Constellation and Exelon have said the deal would mean a direct investment in Maryland of more than $250 million. The companies also said the acquisition would create nearly 900 jobs in the state related to projects associated with the deal, such as the development of a new or renovated headquarters building for the new company’s energy marketing and renewable development businesses, as well as the development of a new 25 megawatt renewable energy project. Under the companies’ proposal, residential customers of BGE would each receive a $100 credit.

Crane said in his testimony that the proposed renewable energy project was larger than one included in the merger of FirstEnergy Corp. and Allegheny Energy Inc. that the PSC approved in January. He also said that the calls for higher rate credits and a bigger renewable energy commitment were unfounded, and could in some cases even financially harm the company or put the deal in peril.

“Exelon does not agree that additional direct customer benefits are appropriate,” Crane said in the testimony. “The benefits of this transaction to BGE, its customers, and Maryland are real and significant.”

Raquel Gillory, spokeswoman for Gov. Martin O’Malley, said Wednesday that the administration was still reviewing Exelon’s filing but that initially it appeared to not address concerns raised by the state.

“It really doesn’t come anywhere close to what we wanted to see,” Gillory said. “Our interest is to do what’s best for the consumers, and this doesn’t seem to meet our initial concerns.”

Crane’s testimony also rebutted the idea that BGE’s standing in the merged company would be diminished since it would be the smallest of three regulated utilities Exelon would own.

“In fact, this suggestion makes no sense,” Crane said. “BGE will be a multi-billion dollar portion of our company, with over 1.2 million customers, and will remain the largest gas and electric utility in the State of Maryland. As such, the notion that Exelon will in any way compromise BGE’s service obligations is unjustified.”

Addressing concerns that BGE would be run from out-of-state, Crane said that BGE CEO Kenneth W. DeFontes Jr. would stay on in that position after the merger, and in the new organization would join the CEOs of Exelon’s other two utilities on an executive committee helmed by Crane.

“BGE will remain locally managed, will have the same accountability to the PSC as it currently does, and will have a strong voice at Exelon,” DeFontes said in a news release about the testimony. “As part of Exelon, BGE will continue to provide safe and reliable service to its customers at just and reasonable rates.”

Crane also said in his testimony that concerns about the level of market share the merged company would have on the regional power grid had been addressed.
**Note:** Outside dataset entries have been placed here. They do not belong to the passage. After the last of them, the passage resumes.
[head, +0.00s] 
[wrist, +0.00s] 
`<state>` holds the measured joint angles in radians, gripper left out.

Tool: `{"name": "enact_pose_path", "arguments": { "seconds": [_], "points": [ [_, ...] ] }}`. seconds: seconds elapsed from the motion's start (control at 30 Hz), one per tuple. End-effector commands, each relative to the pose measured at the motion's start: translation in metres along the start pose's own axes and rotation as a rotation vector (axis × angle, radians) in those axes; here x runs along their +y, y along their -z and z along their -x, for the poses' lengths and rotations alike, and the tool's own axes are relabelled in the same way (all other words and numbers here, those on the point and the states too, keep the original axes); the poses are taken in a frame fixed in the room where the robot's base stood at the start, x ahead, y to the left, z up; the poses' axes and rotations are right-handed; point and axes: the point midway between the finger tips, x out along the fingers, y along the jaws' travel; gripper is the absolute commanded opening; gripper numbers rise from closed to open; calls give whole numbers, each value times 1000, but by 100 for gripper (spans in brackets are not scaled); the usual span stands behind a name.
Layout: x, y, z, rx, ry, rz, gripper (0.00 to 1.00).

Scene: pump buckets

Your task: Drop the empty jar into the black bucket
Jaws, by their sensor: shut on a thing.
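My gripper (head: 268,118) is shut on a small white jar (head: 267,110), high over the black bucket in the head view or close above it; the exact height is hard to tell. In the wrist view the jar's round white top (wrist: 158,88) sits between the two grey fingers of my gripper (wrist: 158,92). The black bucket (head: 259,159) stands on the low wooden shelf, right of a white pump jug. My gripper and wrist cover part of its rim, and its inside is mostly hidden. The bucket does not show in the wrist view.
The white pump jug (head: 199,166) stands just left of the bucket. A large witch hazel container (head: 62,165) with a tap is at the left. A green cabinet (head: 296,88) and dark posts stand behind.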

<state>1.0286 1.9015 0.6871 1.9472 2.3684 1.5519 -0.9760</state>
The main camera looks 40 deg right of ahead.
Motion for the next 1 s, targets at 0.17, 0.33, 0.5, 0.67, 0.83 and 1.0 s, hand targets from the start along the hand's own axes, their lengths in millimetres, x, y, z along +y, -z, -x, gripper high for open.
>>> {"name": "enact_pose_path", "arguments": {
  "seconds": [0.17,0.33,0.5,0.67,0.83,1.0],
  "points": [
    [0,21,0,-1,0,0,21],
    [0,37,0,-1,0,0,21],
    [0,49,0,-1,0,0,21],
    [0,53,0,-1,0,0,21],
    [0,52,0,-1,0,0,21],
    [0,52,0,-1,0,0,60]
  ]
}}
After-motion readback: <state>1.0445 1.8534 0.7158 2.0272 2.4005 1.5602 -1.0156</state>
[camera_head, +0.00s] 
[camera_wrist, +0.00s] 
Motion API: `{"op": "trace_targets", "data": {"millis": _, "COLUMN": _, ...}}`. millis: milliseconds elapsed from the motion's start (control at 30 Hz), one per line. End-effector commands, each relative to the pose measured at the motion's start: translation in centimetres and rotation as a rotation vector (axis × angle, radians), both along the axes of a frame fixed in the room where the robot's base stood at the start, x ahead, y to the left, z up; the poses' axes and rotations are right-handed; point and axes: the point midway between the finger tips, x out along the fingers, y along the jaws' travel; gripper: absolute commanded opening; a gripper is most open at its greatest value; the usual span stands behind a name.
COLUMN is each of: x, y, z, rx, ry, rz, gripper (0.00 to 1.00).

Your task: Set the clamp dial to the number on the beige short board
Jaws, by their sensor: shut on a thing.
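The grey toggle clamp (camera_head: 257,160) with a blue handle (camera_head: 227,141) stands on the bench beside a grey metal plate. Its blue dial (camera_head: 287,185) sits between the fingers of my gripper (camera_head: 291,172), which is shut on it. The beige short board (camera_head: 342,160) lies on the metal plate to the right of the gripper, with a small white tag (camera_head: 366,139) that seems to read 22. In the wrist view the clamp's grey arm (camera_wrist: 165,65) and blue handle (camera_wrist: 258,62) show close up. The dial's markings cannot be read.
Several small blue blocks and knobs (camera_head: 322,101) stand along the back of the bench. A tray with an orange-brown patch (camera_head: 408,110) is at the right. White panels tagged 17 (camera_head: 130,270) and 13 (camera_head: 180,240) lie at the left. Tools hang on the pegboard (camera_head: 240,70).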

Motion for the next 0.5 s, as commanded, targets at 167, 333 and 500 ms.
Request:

This week, the companies came to an agreement with Joseph Bowring, the PJM Independent Market Monitor, that removed his concerns of market share.

The companies agreed that the planned sale of two coal-burning electric plants in Maryland would be made to a limited number of prospective buyers that do not have significant market shares in the regional power grid, operated by PJM. The company also agreed to a number of behavioral limits on Exelon’s bidding actions in the PJM market.

EDF is Constellation’s second largest stockholder and said Wednesday it would vote against the deal. EDF owned 7.2 percent of Constellation’s shares as of April 15. Not only did the former partner of Constellation say it would vote against the deal, but in a withering affidavit, EDF’s expert witness provided numerous reasons he said the PSC should not approve the deal.

“As the witnesses for the State, Staff and OPC have recognized, the package of alleged benefits or merger commitments identified by the Applicants are extremely limited, ambiguous and do not and cannot overcome the serious downsides to Maryland of the proposed merger,” said Jeffrey W. Johnson, a principal at energy consulting firm JWJ Energy. “In any case, even to the extent they have any substance, the alleged benefits fail to offset the potential harms to Maryland’s energy present and future, a conclusion that precludes a finding that the merger is consistent with the public interest.”

Constellation has been partners with EDF in its Constellation Energy Nuclear Group since 2008 when the French utility paid $4.5 billion for a 49.99 percent stake. Constellation at the time was on the verge of bankruptcy, buffeted by capital concerns and facing acquisition by MidAmerican Energy Holdings Co. The companies had also partnered in working to add a third nuclear reactor at Constellation’s Calvert Cliffs facility in Lusby through UniStar, a 50/50 joint venture.

Constellation pulled out of the nuclear effort citing costs and lack of demand. EDF has continued on with the project and took a shot at Exelon, the country’s largest nuclear operator, for not offering to revive Constellation’s interest in new nuclear.

“If it was truly interested in bringing benefit to Maryland, Exelon could have made a useful contribution by, for example, volunteering to join Calvert Cliffs 3 as a U.S. partner to remove one of the regulatory obstacles to the project,” Johnson said. “Exelon has not done so. When it comes to a project that really counts for Maryland, Exelon has looked the other way.”

Also on Wednesday, Exelon said it has set a date for a shareholder vote on the deal. In a filing with the Securities and Exchange Commission, Exelon said the shareholder vote would take place on Nov. 17, in Chicago. Constellation will also have to name a date for its shareholders to vote on the deal.

The all-stock deal with Chicago-based Exelon was unveiled on April 28 and is expected to close in early 2012.